A typical CNN for recognizing traffic signs is shown in Figure 4. Each feature of a layer receives inputs from a set of features located in a small neighborhood in the previous layer called a local receptive field. With local receptive fields, features can extract elementary visual features, such as oriented edges, end-points, corners, etc., which are then combined by the higher layers.

In the traditional model of pattern/image recognition, a hand-designed feature extractor gathers relevant infor- mation from the input and eliminates irrelevant variabilities. The extractor is followed by a trainable classifier, a standard neural network that classifies feature vectors into classes.

In a CNN, convolution layers play the role of feature extractor. But they are not hand designed. Convolution filter kernel weights are decided on as part of the training process. Convolutional layers are able to extract the local features because they restrict the receptive fields of the hidden layers to be local.

Figure 4: Typical block diagram of a CNN [4]

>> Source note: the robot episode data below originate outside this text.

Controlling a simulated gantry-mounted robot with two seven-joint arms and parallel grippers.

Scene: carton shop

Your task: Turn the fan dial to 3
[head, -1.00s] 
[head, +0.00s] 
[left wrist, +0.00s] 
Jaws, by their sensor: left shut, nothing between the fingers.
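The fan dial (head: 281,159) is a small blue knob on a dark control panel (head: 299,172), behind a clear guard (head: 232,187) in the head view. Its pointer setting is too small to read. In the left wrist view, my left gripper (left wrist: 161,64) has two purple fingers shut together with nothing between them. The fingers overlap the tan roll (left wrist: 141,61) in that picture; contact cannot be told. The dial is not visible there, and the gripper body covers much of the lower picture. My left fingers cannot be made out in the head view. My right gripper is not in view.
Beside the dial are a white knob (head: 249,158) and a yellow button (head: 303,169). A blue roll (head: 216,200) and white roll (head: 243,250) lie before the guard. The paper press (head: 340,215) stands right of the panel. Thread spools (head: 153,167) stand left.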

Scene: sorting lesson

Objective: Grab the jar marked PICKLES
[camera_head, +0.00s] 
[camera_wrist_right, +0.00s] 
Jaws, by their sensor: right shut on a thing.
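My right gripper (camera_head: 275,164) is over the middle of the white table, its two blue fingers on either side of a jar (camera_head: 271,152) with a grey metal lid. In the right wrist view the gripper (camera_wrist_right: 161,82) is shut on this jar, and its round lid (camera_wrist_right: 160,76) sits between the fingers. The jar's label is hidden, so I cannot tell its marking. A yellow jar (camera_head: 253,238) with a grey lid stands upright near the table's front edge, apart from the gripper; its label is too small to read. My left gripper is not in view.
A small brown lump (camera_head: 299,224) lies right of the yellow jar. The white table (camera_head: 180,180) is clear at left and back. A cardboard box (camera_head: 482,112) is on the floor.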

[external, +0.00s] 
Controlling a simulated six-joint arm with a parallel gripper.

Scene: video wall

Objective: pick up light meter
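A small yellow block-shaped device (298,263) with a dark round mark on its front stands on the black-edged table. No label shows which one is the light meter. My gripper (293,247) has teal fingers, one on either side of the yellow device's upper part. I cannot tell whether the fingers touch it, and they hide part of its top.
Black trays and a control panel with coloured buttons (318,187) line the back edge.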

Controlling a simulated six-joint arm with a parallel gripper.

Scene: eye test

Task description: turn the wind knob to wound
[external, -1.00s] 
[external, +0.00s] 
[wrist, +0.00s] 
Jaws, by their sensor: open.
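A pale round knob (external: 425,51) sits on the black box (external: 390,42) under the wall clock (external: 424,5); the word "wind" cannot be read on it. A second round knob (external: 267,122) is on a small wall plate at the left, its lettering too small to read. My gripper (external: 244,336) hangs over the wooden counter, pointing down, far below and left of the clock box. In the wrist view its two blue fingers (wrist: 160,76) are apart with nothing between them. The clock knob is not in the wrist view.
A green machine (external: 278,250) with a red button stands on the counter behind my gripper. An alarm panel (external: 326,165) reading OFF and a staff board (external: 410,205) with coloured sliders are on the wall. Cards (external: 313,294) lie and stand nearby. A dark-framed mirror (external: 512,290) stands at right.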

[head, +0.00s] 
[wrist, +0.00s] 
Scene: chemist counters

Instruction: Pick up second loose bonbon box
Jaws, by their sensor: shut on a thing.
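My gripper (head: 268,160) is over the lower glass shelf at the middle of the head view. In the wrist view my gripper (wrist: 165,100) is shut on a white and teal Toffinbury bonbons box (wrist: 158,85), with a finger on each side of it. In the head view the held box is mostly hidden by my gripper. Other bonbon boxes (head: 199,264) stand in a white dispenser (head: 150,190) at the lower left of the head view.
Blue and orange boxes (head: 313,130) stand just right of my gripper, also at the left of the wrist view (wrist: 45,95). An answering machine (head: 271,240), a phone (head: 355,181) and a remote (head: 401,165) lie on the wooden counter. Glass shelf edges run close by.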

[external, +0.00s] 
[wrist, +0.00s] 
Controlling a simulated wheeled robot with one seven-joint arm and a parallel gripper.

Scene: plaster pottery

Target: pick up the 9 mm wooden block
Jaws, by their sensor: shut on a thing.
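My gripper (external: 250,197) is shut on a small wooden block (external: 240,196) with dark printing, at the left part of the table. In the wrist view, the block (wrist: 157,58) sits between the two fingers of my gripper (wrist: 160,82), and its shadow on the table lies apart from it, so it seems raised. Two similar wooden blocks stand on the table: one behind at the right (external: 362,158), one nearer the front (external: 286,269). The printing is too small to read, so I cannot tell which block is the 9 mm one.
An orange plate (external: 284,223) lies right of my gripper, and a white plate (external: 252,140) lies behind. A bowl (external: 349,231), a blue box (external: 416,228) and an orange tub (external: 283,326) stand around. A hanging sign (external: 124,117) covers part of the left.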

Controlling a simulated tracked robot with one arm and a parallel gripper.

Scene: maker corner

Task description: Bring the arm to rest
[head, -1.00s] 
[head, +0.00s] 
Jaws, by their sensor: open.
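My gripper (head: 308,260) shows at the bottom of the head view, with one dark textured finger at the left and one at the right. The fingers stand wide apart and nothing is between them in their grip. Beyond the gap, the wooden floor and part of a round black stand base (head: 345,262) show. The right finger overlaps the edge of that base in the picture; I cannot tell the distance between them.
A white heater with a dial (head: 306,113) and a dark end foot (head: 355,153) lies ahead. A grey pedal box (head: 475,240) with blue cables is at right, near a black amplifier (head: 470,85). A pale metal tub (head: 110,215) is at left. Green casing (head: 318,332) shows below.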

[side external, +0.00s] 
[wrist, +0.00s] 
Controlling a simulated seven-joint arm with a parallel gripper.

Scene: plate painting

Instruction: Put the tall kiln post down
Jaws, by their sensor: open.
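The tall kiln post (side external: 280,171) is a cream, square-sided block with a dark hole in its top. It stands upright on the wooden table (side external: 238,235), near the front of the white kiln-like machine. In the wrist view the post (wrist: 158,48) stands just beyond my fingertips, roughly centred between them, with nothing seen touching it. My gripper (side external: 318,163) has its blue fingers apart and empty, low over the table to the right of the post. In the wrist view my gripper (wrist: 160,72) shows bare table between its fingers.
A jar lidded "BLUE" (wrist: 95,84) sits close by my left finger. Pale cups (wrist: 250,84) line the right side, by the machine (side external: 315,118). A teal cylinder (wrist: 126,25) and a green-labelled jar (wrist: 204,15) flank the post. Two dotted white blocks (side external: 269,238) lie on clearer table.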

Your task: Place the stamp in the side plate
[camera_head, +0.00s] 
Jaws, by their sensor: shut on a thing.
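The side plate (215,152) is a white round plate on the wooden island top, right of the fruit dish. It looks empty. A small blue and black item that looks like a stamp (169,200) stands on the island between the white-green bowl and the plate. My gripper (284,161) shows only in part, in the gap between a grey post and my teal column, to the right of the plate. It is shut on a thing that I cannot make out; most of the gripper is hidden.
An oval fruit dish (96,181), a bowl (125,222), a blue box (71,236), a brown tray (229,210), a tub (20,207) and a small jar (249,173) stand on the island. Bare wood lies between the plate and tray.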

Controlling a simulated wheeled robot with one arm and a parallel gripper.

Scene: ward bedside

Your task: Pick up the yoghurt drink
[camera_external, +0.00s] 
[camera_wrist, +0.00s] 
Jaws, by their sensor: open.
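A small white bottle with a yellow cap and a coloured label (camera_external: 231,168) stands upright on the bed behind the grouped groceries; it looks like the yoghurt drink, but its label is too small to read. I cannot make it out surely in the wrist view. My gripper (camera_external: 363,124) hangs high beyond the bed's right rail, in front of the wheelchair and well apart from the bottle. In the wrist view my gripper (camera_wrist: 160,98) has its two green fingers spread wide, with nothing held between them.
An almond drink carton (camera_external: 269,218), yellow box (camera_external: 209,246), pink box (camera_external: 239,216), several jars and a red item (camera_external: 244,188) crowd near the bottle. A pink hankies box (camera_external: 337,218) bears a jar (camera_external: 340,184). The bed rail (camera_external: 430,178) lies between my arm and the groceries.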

CNNs are used in variety of areas, including image and pattern recognition, speech recognition, natural language processing, and video analysis. There are a number of reasons that convolutional neural networks are becoming important. In traditional models for pattern recognition, feature extractors are hand designed. In CNNs, the weights of the convolutional layer being used for feature extraction as well as the fully connected layer being used for classification are determined during the training process. The improved network structures of CNNs lead to savings in memory requirements and computation complexity requirements and, at the same time, give better performance for applications where the input has local correlation (e.g., image and speech).

Large requirements of computational resources for training and evaluation of CNNs are sometimes met by graphic processing units (GPUs), DSPs, or other silicon architectures optimized for high throughput and low energy when executing the idiosyncratic patterns of CNN computation. In fact, advanced processors such as the Tensilica Vision P5 DSP for Imaging and Computer Vision from Cadence have an almost ideal set of computation and memory resources required for running CNNs at high efficiency.

In pattern and image recognition applications, the best possible correct detection rates (CDRs) have been achieved using CNNs. For example, CNNs have achieved a CDR of 99.77% using the MNIST database of handwritten digits [5], a CDR of 97.47% with the NORB dataset of 3D objects [6], and a CDR of 97.6% on ~5600 images of more than 10 objects [7]. CNNs not only give the best performance compared to other detection algorithms, they even outperform humans in cases such as classifying objects into fine-grained categories such as the particular breed of dog or species of bird [8].

Figure 5 shows a typical vision algorithm pipeline, which consists of four stages: pre-processing the image, detecting regions of interest (ROI) that contain likely objects, object recognition, and vision decision making. The pre-processing step is usually dependent on the details of the input, especially the camera system, and is often implemented in a hardwired unit outside the vision subsystem. The decision making at the end of pipeline typically operates on recognized objects—It may make complex decisions, but it operates on much less data, so these decisions are not usually computationally hard or memory-intensive problems. The big challenge is in the object detection and recognition stages, where CNNs are now having a wide impact.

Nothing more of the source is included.